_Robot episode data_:

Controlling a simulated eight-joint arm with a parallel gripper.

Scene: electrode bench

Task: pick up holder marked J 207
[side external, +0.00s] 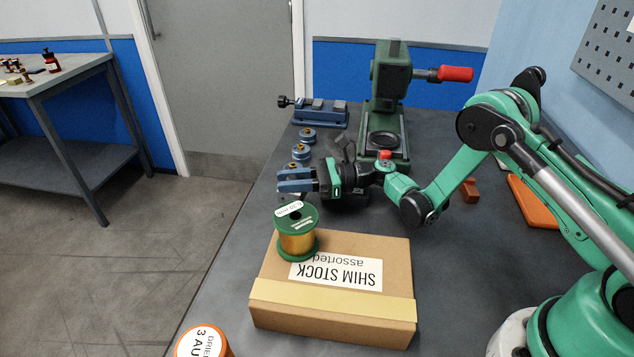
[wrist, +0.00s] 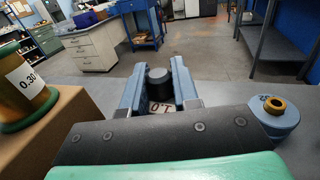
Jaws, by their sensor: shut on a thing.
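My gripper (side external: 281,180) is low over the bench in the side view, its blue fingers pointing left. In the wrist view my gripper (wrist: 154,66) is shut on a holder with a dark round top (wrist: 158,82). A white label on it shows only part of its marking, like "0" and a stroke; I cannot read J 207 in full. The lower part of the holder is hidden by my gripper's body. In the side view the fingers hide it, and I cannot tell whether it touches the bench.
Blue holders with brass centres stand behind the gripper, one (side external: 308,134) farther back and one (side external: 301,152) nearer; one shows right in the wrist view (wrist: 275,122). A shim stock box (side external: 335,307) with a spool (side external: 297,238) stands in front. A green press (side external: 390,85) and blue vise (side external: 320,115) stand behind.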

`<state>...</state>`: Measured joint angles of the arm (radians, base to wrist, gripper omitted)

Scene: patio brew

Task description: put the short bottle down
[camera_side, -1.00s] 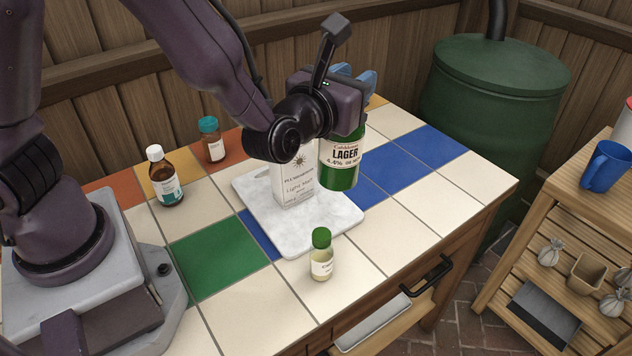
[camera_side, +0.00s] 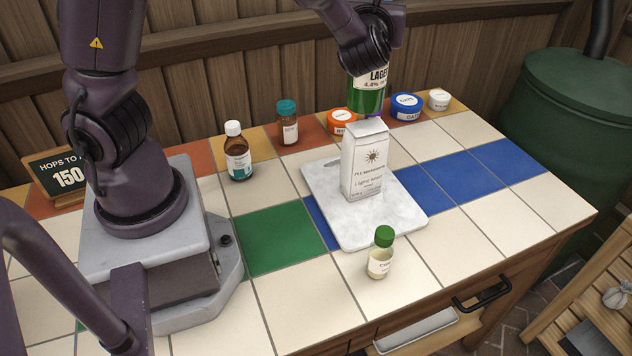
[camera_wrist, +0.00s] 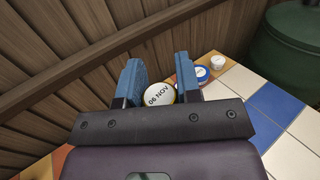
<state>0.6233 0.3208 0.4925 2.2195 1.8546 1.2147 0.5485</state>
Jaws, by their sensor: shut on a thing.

_AIM OF THE TASK_:
Everything from the line containing "<state>0.6233 0.3208 0.4925" to the end of the data above should be quoted exactly, please, both ends included, and nothing outside that span.

_THE RESPONSE_:
<state>0.6233 0.3208 0.4925 2.2195 1.8546 1.2147 0.5485</state>
Jaws, by their sensor: shut on a thing.

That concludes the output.